Error bars will increase with a smaller population size and with a wider range of results. So it is more difficult to make solid claims of change on a single class/department than an entire district and it is more difficult to make solid claims of change with a diverse group of abilities than on a group of students that have similar abilities.
Let’s look at an example of actual data, first without statistics, then with statistics. Here is a table and graph of test results:
|Year 1||Year 2||Change|
|Far Below Basic||12||11||-1|
This data suggests some improvement in test scores based on the “squint” analysis technique, i.e. getting a general impression based on the amount of green. In fact if you average the test scores on a 0=Far Below Basic to 4=Advanced scale you do see an improvement from 2.09 to 2.20 which is a 5% improvement.
However, to truly state the facts we have to include some information about the variance. Based on the standard deviation and population size, the 90% confidence interval for these averages is 14%, which means that the numbers actually have to be 14% greater in year 2 to show a significant increase. Another way of thinking about confidence intervals is that we are 90% certain the test results are +/- 14% from the reported value. When running a t-test to see if the two averages are significantly different, the p value is .35, with .1 or less being considered significant in psychology. Here is a graph showing the average test scores with 90% confidence intervals for error bars.

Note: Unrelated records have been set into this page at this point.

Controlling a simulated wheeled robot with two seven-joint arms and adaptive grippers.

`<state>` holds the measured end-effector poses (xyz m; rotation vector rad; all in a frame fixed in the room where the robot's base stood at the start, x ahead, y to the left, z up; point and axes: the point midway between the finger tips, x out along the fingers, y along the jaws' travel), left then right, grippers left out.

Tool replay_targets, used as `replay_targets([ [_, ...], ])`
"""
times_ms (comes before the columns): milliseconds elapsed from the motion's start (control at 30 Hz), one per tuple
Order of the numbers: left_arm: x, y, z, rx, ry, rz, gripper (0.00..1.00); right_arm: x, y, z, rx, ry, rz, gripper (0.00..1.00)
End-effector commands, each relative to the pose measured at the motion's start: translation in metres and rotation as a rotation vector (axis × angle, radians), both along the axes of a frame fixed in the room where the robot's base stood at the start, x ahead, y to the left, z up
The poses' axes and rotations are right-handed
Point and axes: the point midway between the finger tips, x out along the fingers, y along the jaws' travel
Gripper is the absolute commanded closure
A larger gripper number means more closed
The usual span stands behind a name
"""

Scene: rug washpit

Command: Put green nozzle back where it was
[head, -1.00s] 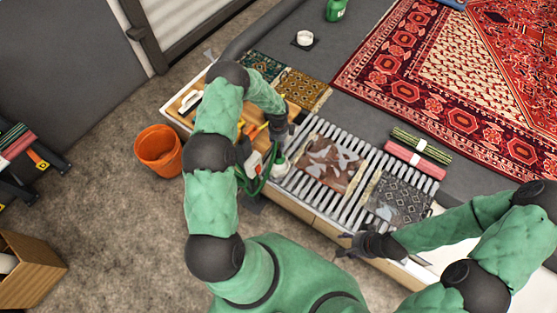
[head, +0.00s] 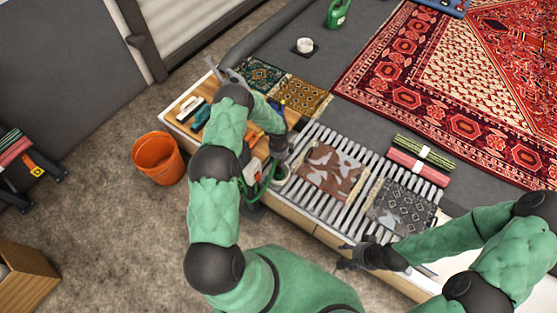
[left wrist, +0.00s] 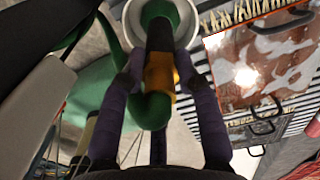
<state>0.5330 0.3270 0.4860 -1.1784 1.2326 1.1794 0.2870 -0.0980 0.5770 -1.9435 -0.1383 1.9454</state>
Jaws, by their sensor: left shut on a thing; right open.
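The green nozzle (left wrist: 154,108) with a yellow band shows in the left wrist view. My left gripper (left wrist: 160,72) is shut on it, with a finger on each side of the band. The nozzle's far green end lies over or in a white round cup (left wrist: 191,22); I cannot tell how deep. In the head view my left gripper (head: 281,152) is at the left end of the slatted rack, and its arm hides most of the nozzle. A green hose (head: 257,188) loops beside it. My right gripper (head: 352,257) is open and empty at the rack's front edge.
The slatted rack (head: 314,140) holds a brown-and-white piece (head: 331,172) and a grey patterned piece (head: 401,205). A wooden tool board (head: 185,122) is left of it. An orange bucket (head: 157,158) stands on the floor. Rolled rugs (head: 419,166) lie behind the rack.

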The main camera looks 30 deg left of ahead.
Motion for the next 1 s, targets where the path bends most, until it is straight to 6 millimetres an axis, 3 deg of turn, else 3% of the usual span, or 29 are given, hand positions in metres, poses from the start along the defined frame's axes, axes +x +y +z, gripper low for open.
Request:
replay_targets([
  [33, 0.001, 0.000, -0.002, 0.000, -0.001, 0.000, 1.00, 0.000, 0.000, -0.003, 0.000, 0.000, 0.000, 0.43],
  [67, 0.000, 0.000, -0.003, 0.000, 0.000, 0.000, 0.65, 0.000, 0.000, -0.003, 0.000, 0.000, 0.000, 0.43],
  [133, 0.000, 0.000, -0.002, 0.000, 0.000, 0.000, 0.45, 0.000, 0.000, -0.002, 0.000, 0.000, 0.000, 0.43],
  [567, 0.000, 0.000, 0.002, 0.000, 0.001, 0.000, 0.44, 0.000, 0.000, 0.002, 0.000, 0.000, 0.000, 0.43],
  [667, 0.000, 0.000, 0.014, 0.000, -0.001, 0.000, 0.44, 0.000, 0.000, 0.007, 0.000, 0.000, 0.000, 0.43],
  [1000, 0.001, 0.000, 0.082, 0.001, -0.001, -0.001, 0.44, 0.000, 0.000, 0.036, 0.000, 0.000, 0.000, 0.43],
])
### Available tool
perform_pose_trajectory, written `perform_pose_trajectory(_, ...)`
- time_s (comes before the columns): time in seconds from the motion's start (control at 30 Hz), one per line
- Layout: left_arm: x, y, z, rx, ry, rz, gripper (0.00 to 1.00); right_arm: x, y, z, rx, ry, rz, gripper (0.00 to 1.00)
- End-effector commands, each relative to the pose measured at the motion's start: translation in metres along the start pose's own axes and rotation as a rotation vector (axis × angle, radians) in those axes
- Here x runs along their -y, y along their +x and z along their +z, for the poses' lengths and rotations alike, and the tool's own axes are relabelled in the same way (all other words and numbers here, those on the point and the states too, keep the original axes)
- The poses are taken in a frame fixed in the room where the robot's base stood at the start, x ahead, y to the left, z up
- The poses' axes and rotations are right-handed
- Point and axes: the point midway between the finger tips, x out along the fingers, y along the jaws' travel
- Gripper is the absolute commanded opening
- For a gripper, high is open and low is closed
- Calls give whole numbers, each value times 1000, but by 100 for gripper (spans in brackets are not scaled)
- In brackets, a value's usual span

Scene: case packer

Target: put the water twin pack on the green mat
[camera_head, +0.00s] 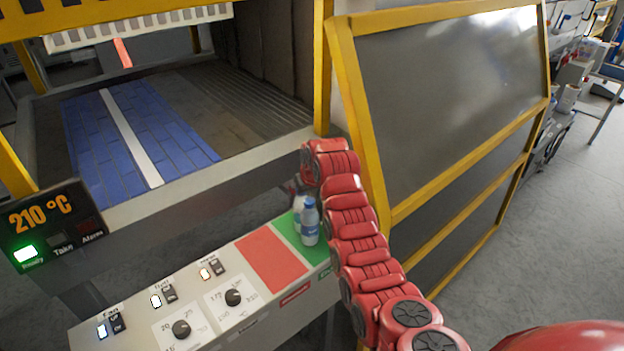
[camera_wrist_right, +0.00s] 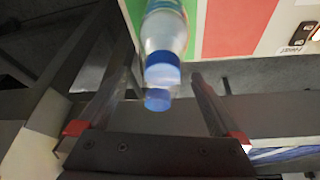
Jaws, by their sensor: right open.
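The water twin pack (camera_head: 309,225) is two clear bottles with blue caps and blue-and-white labels. It stands upright on the green mat (camera_head: 288,231) at the right end of the control panel; the rear bottle is partly hidden. In the right wrist view the pack (camera_wrist_right: 164,38) shows with both caps towards the camera and green behind it. My right gripper (camera_wrist_right: 158,76) is open, one finger on each side of the pack, with visible gaps. In the head view its fingers are hidden around the arm's end. My left gripper is not in view.
A red mat (camera_head: 271,262) lies left of the green one. Knobs and switches (camera_head: 233,297) line the panel further left. A blue conveyor (camera_head: 140,140) runs behind it. A yellow-framed guard panel (camera_head: 440,100) stands close to the right of my arm.

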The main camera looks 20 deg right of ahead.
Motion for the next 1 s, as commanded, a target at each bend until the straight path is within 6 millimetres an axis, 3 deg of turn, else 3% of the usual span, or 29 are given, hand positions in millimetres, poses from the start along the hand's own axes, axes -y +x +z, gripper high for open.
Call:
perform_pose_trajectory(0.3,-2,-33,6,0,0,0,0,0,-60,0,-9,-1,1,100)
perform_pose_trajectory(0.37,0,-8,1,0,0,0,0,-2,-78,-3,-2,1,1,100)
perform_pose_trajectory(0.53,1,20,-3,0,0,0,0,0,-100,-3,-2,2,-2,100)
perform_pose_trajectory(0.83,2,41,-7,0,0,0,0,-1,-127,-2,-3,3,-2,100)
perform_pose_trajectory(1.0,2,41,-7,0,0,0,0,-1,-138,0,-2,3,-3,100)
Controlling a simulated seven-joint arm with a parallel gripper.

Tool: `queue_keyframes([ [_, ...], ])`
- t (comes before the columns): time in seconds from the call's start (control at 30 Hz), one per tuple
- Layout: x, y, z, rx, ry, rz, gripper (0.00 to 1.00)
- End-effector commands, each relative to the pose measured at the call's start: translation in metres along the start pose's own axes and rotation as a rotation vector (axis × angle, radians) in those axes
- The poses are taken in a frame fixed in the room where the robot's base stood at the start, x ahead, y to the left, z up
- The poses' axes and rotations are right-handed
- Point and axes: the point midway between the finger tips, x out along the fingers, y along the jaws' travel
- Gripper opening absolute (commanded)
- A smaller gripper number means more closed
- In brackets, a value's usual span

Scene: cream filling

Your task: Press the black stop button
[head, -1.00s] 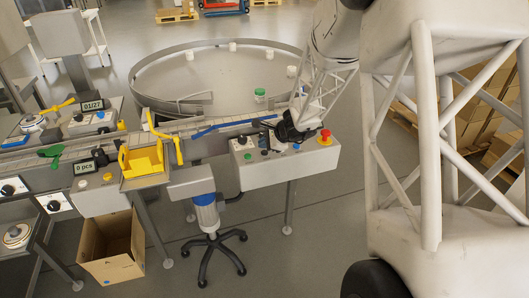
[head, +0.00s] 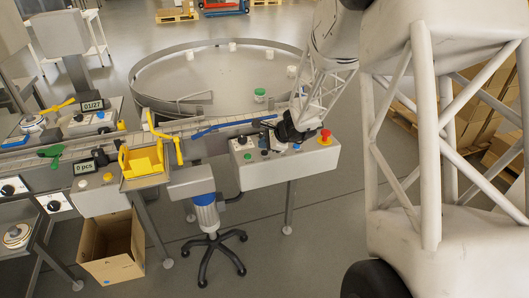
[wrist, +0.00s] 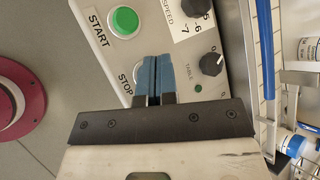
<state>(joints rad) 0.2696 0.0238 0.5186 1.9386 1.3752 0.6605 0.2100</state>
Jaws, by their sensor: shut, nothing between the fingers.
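The grey control box (head: 300,168) carries the buttons at the end of the conveyor. In the wrist view, the STOP label (wrist: 127,84) shows on the white panel just left of my gripper (wrist: 152,58). My gripper's blue fingers are together with nothing between them, pointing at the panel. The black stop button is hidden, seemingly behind the fingers. I cannot tell whether they touch it. The green START button (wrist: 124,21) is up and left of the fingertips. In the head view, my gripper (head: 275,138) is over the box's top.
A black TABLE knob (wrist: 211,64) is right of the fingers, with a SPEED knob (wrist: 198,7) above it. A red emergency button (head: 325,136) stands at the box's right end. Behind it is a round turntable (head: 150,65) with several jars. A yellow tray (head: 145,178) is left.

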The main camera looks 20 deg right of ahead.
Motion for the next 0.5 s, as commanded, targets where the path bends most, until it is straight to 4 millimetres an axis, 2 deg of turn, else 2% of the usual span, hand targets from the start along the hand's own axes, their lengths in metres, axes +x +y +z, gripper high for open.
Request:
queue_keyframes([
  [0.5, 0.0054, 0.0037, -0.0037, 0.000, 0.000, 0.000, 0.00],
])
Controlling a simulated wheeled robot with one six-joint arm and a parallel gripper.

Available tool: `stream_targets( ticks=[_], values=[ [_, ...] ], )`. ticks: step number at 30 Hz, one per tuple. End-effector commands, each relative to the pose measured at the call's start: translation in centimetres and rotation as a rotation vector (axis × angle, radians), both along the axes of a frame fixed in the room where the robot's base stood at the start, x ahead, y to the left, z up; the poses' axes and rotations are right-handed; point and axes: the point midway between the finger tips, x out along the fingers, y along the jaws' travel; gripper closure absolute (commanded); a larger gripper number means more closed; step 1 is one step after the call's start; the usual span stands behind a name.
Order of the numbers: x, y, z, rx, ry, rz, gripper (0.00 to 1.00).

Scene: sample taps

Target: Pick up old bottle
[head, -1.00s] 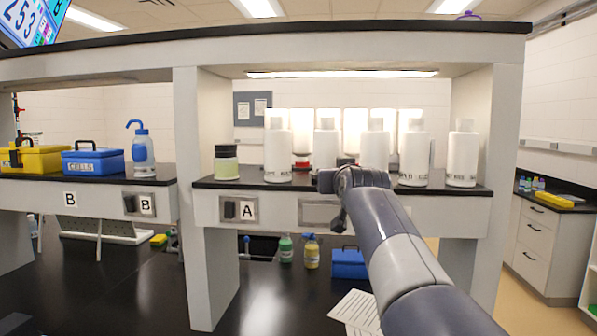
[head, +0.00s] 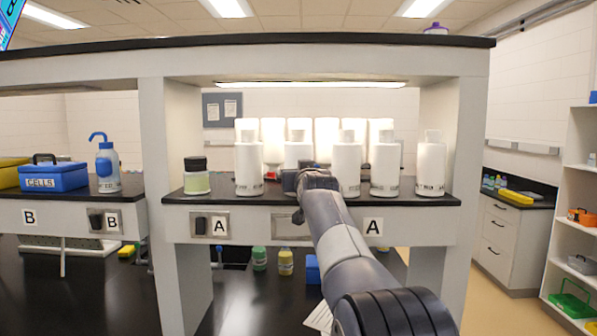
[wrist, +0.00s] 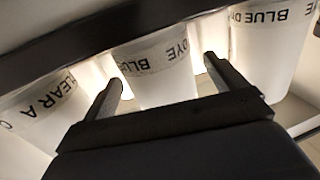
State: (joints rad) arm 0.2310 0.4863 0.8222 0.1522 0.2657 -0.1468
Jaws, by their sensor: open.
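Several white bottles stand upright in a row on the black-topped shelf: bottles (head: 249,165), (head: 298,150), (head: 346,168), (head: 385,168) and (head: 431,167). None carries a readable "old" mark, so I cannot tell which is the old bottle. My gripper (head: 296,178) is at the shelf's front edge, before the second bottle, whose lower part it hides. In the wrist view my gripper (wrist: 162,82) is open. A bottle marked "DYE" (wrist: 150,62) shows between its fingers in the picture; contact is not visible. A "BLUE" bottle (wrist: 268,40) and a "CLEAR A" bottle (wrist: 45,110) flank it.
A jar with a black lid (head: 196,176) stands left of the row. Upright panels and a low top (head: 300,55) enclose the bay. A blue box (head: 54,176) and a wash bottle (head: 107,168) stand further left. Small bottles (head: 285,262) sit on the lower bench.

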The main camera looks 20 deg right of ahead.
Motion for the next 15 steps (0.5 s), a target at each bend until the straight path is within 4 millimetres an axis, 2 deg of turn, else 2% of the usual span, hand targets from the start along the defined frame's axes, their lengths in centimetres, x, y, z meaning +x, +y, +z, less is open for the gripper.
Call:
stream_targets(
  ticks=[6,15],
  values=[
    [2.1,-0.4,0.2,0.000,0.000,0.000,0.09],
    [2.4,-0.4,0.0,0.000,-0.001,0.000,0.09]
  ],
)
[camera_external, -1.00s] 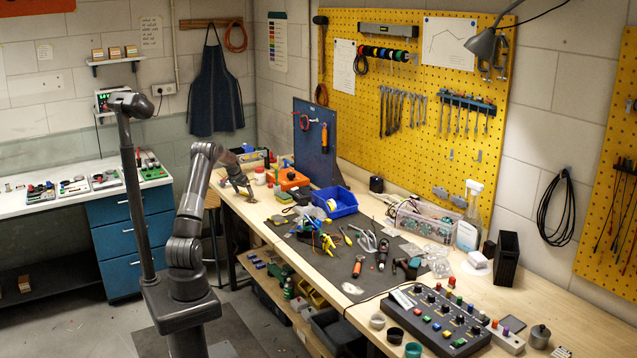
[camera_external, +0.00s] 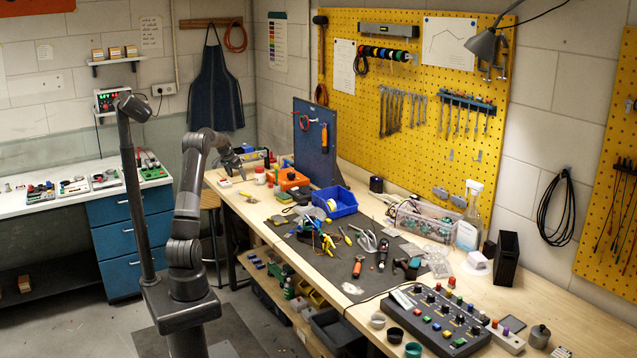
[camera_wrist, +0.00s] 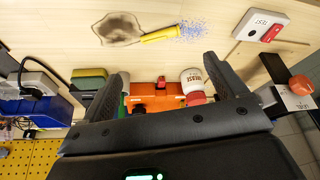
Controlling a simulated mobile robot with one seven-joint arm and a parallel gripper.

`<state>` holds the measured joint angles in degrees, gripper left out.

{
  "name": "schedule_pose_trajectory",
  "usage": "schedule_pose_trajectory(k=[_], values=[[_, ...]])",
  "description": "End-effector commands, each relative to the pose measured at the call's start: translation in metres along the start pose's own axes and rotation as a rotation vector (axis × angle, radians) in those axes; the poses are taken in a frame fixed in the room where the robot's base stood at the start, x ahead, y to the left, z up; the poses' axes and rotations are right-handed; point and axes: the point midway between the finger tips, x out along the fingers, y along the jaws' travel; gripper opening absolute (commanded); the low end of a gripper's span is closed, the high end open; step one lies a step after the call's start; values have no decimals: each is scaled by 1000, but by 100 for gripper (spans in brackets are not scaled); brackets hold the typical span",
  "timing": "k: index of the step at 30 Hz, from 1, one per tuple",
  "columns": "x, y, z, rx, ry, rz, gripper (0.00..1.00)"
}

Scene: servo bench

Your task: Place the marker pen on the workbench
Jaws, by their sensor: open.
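A yellow pen-shaped thing, which looks like the marker pen (camera_wrist: 165,33), lies on the bare wooden workbench (camera_wrist: 70,50) in the wrist view. Its left end touches or overlaps a brown stain, and its right end meets a patch of blue specks. In the external view it is a small yellow spot (camera_external: 249,197) near the workbench's far left edge. My gripper (camera_external: 241,175) is open and raised above that end of the bench. In the wrist view, my two fingers (camera_wrist: 165,70) are spread apart with nothing held between them, and the pen lies apart from them.
A white and red box (camera_wrist: 262,26) lies near the bench edge. A blue bin (camera_external: 336,202) and a dark upright panel (camera_external: 312,150) stand further right.

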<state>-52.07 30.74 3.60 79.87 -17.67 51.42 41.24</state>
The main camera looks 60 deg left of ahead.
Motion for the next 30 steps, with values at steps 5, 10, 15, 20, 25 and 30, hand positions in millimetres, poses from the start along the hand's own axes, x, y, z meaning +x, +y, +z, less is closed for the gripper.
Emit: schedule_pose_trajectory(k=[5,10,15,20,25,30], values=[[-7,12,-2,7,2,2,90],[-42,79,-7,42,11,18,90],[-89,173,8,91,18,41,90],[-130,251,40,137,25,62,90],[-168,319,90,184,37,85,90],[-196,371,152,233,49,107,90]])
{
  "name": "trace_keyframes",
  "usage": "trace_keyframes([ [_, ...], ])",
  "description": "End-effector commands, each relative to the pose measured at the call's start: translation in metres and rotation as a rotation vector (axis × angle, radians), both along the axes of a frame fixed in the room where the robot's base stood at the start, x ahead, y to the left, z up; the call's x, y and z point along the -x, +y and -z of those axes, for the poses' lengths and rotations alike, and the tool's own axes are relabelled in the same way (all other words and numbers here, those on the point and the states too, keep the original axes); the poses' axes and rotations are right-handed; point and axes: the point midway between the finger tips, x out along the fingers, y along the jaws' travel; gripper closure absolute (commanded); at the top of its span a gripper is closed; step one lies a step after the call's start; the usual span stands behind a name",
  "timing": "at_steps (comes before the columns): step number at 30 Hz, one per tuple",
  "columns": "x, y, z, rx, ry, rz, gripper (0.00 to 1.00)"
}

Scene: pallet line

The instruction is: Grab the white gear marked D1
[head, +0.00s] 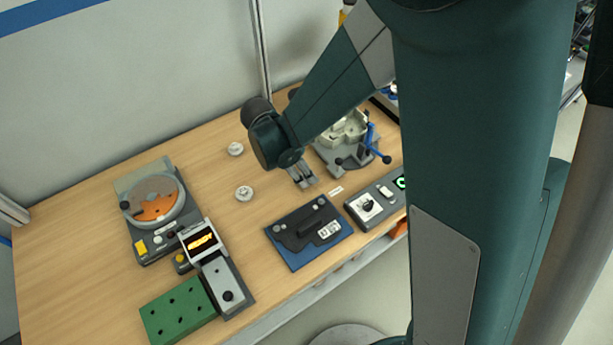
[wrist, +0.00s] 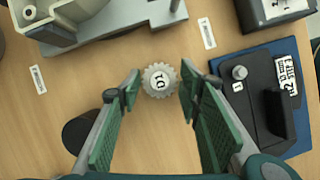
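The white gear marked D1 (wrist: 160,80) lies flat on the wooden table in the wrist view, its mark appearing upside down. My gripper (wrist: 159,88) is open, with one green-padded finger on each side of the gear. Gaps show between the gear and both fingertips, so it is not held. In the head view my gripper (head: 304,181) points down over the table, and I cannot make out the D1 gear there.
Two other white round parts (head: 235,149) (head: 244,193) lie left of my gripper. A grey fixture with blue handles (head: 351,158) stands behind it. A blue board with a dark handled plate (head: 303,263) lies in front. A control box (head: 372,203) is at right.

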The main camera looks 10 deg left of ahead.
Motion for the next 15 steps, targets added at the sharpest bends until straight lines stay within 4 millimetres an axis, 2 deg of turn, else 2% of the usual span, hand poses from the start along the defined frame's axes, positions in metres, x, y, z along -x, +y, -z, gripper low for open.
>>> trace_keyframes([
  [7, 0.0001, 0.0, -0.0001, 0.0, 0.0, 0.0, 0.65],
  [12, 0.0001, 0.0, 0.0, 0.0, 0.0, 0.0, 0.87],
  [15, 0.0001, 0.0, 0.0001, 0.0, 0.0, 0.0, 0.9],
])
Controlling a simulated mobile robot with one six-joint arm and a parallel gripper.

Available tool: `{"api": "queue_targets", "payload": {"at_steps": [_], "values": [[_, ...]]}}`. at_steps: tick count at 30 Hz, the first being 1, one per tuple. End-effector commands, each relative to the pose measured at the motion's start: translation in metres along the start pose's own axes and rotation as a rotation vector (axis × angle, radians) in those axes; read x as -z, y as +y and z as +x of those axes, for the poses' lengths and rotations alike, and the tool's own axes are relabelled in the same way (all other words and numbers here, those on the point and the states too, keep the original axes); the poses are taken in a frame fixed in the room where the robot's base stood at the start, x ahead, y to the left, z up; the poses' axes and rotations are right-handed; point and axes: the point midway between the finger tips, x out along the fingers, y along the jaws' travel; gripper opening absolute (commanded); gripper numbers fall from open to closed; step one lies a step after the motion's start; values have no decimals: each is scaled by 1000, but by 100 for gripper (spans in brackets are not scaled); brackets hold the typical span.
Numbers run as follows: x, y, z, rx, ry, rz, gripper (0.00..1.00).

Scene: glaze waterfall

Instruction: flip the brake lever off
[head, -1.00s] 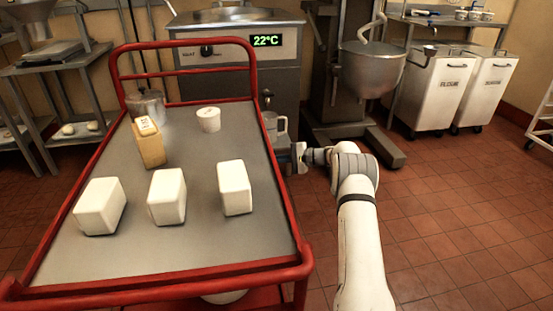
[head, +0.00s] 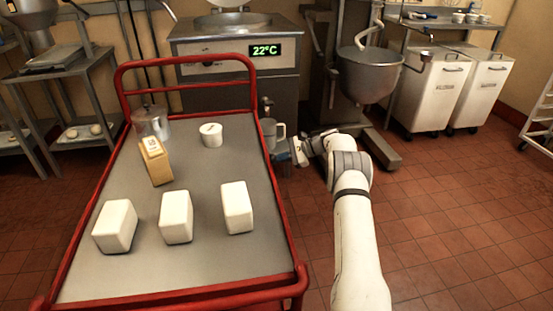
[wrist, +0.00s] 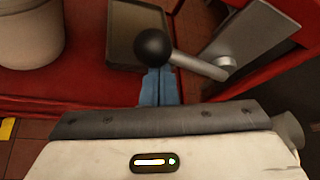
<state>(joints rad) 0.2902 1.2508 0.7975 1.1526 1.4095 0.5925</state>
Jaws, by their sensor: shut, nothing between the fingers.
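The brake lever is a metal rod (wrist: 195,65) with a black ball knob (wrist: 152,47) on its left end, seen in the wrist view. Its other end joins a round pivot by a grey metal plate. My gripper (wrist: 158,80) shows as blue fingers, shut and empty, right at the knob. The knob overlaps the fingertips, and I cannot tell whether they touch. In the head view my gripper (head: 293,152) is low beside the right side of the red cart (head: 283,220). The lever cannot be made out there.
The cart top holds white blocks (head: 176,217), a tan carton (head: 155,162), a white tub (head: 211,135) and a metal pot (head: 151,123). A mixer (head: 368,75) and white bins (head: 436,90) stand behind. The tiled floor (head: 450,215) at right is clear.

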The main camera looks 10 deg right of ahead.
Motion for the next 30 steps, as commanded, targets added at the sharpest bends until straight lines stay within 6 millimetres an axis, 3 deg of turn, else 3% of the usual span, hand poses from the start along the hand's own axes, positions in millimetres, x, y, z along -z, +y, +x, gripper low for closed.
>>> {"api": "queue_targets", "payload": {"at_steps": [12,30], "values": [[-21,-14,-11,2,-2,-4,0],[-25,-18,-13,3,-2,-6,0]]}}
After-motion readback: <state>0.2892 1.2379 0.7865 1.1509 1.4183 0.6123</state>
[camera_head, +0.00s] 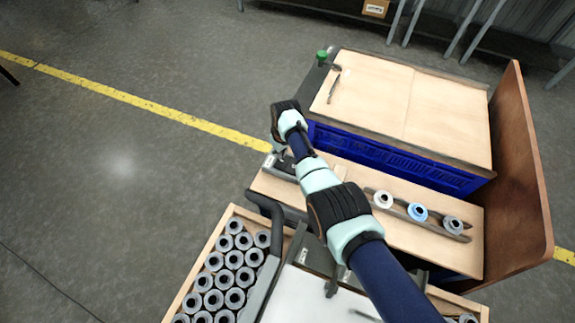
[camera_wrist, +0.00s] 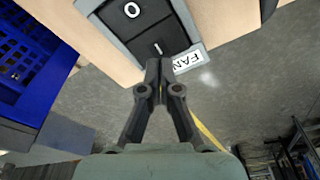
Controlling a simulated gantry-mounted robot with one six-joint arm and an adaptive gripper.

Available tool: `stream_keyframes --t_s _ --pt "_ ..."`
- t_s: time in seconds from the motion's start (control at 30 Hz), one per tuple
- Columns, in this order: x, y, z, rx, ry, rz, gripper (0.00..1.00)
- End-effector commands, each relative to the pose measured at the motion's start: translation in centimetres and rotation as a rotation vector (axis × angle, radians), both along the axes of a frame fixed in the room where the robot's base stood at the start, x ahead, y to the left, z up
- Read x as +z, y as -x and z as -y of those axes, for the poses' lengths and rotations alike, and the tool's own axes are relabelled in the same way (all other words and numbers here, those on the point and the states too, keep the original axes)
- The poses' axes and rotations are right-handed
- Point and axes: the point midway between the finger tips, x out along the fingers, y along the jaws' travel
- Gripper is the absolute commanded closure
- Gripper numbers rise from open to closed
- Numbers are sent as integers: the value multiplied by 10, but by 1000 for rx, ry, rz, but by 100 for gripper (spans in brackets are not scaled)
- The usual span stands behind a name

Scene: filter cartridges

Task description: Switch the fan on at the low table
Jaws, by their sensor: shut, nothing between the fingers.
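The fan switch (camera_wrist: 150,22) is a grey box with two black rocker halves, marked O and I, in the wrist view. The O half (camera_wrist: 130,10) is farther from my fingers and the I half (camera_wrist: 160,42) is nearer. A white label reading FAN (camera_wrist: 187,60) is beside it. My gripper (camera_wrist: 159,66) is shut and empty, with its fingertips at the lower edge of the I half in the picture. I cannot tell whether they touch it. In the head view my arm partly covers the left end of the low table (camera_head: 447,259), where the switch sits.
Three cartridges, white (camera_head: 383,199), blue (camera_head: 417,212) and grey (camera_head: 453,224), stand on a holder on the low table. A blue crate (camera_head: 400,163) is behind it. A box of grey cartridges (camera_head: 236,209) is at the front left. Open floor lies to the left.

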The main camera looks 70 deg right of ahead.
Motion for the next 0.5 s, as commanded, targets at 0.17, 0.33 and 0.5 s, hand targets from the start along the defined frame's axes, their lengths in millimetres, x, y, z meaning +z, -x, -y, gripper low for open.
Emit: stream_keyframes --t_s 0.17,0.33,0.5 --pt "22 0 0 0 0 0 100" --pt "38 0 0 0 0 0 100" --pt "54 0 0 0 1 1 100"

The large amount of overlap shows that there is no measurable difference between the two years, yet this sort of analysis is not regularly done. Based on the few tests I have looked at for my school’s variance and sample size, it seems that around a 15% difference is a significant difference. While there are certainly nuances of statistics I don’t understand, I could easily accomplish this analysis based on a single college stats course and a spreadsheet program (LibreOffice calc or Microsoft Excel). Instead of spending ten of thousands of dollars on data warehouse systems, schools should run their data through basic analysis and then only do further investigation on significant changes. Now that I know a 15% difference is the threshold for a real difference I can easily dismiss smaller variations as likely due to random noise. I would hope that administrators and board members would ask for this confidence interval for their schools and then use it as a filter before jumping to conclusions. I think it would surprise people at my school that even a 10% change from year to year is statistically insignificant. But that is the power of math, it reveals truths which are often counter intuitive. If we want to be data driven, we need to stop analyzing numbers with our gut and do the math.
PS- This example data does not show significant improvement in student learning, even given the assumption that a single 60 question multiple choice test is an accurate measure of student learning of a complex subject. If we start questioning the correlation between the results of the test and the actual student learning outcomes (success in college, career readiness, application of material learned in the real world), then we are even farther from being able to prove anything with these numbers.